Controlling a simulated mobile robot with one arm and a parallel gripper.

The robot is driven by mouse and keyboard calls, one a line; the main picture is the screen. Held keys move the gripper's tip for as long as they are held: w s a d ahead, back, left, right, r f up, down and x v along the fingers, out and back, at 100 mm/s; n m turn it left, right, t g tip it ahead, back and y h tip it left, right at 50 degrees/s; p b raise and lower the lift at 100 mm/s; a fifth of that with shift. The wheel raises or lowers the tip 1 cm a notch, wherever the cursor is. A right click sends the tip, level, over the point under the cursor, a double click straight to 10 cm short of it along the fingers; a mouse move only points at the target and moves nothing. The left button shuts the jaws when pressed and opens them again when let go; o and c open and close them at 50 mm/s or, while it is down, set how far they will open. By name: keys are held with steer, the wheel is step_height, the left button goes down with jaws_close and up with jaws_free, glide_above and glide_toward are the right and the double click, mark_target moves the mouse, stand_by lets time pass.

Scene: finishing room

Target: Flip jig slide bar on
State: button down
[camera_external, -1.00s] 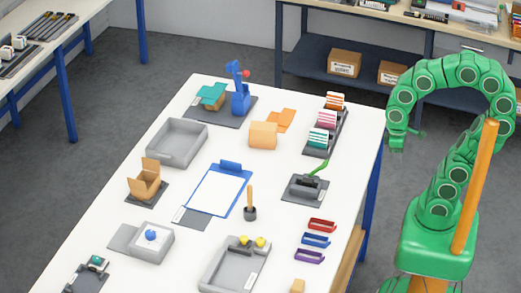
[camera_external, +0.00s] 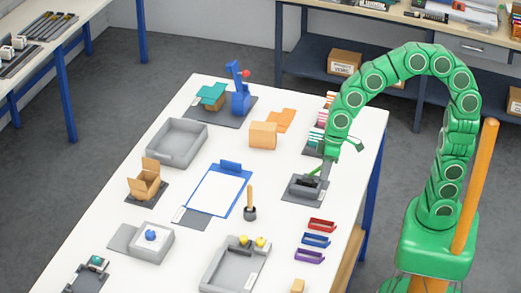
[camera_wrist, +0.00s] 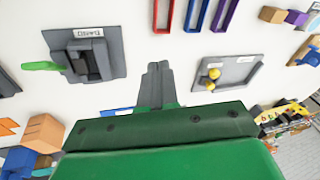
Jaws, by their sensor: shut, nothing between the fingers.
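The jig (camera_external: 306,187) is a dark grey block on a flat grey plate, near the right edge of the white table. In the wrist view the jig (camera_wrist: 92,58) is at upper left, with a white label and a green bar (camera_wrist: 42,66) sticking out to its left. In the external view my gripper largely covers the green bar. My gripper (camera_external: 326,166) hangs over the back side of the jig. In the wrist view my gripper (camera_wrist: 157,68) has its dark fingers together and empty, to the right of the jig. Contact with the jig cannot be told.
A rack of coloured pieces (camera_external: 318,138) stands just behind the jig, partly covered by my arm. Red, blue and purple holders (camera_external: 316,240) lie in front. A tool in a dark cup (camera_external: 250,205) and a blue clipboard (camera_external: 217,190) are to the left.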

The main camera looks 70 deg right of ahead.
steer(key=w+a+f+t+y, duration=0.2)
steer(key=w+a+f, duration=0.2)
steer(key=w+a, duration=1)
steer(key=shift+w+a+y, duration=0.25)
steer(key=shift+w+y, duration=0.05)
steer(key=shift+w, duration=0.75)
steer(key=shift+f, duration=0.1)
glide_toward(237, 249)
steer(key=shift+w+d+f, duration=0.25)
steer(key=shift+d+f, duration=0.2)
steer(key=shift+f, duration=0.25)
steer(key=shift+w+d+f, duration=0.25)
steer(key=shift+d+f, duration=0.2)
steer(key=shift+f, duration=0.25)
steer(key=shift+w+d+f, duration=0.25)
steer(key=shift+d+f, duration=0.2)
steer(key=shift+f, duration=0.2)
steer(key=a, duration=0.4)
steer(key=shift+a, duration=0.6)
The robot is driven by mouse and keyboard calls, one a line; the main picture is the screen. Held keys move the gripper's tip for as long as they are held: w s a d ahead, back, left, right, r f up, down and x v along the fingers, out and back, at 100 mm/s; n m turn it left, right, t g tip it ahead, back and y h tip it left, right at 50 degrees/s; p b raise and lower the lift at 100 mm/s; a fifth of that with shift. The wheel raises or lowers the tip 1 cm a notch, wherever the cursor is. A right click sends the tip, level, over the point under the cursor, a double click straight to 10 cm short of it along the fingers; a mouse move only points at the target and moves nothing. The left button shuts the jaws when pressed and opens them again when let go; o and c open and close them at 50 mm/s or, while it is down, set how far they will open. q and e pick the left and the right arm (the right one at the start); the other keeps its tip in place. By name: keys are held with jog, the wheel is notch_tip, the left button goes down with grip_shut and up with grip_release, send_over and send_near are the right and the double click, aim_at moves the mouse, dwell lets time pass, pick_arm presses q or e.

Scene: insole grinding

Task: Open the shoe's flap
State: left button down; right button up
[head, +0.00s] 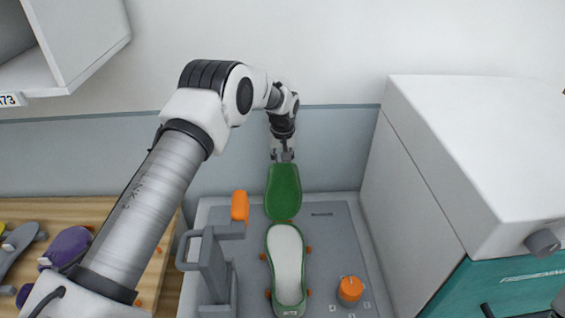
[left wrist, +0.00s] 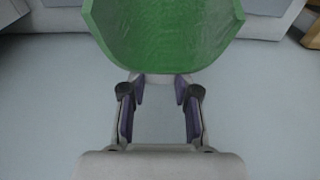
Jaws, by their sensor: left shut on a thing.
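The green shoe (head: 287,275) with a pale insole inside lies in a grey fixture, its long side running away from me. Its green flap (head: 284,190) is swung up at the far end and stands open, clear of the insole. My left gripper (head: 284,158) is at the top edge of the flap and shut on it. In the left wrist view the flap (left wrist: 165,30) fills the top, with the gripper fingers (left wrist: 159,92) just below it. The finger contact itself is partly hidden. My right gripper is not in view.
An orange-topped clamp (head: 240,206) with a grey handle stands left of the shoe. An orange knob (head: 350,290) sits to its right. A white and teal machine (head: 470,150) borders the right. A wooden table (head: 90,212) with purple and grey parts is at left.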

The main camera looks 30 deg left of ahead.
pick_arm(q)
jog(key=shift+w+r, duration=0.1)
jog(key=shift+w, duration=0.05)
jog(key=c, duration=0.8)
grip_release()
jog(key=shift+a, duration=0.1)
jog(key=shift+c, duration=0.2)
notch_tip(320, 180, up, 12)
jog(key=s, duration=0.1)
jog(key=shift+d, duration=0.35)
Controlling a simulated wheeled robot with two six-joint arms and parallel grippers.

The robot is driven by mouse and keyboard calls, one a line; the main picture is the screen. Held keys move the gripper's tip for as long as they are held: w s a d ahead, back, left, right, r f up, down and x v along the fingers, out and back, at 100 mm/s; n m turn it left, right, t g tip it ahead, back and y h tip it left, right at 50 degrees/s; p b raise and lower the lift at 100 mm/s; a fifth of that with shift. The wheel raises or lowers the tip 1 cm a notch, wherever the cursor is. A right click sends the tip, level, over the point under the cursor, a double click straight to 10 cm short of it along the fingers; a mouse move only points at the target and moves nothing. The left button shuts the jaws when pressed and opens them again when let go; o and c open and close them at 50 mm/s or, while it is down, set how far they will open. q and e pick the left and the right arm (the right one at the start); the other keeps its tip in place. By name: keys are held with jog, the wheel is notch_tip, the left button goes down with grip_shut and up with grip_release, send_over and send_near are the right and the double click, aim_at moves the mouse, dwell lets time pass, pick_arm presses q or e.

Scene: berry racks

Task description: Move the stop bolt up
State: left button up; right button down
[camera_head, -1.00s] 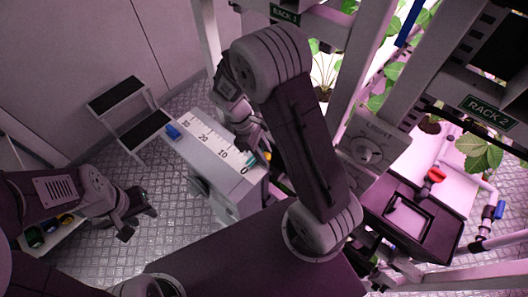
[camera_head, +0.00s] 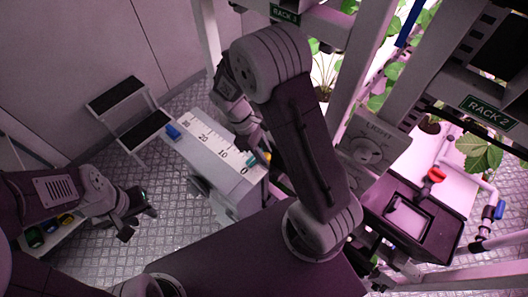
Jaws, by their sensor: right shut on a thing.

★ ★ ★ ★

Copy every line of the entries above in which "State" occurs.

Correct result –
State: button down
State: left button down; right button up
State: left button up; right button down

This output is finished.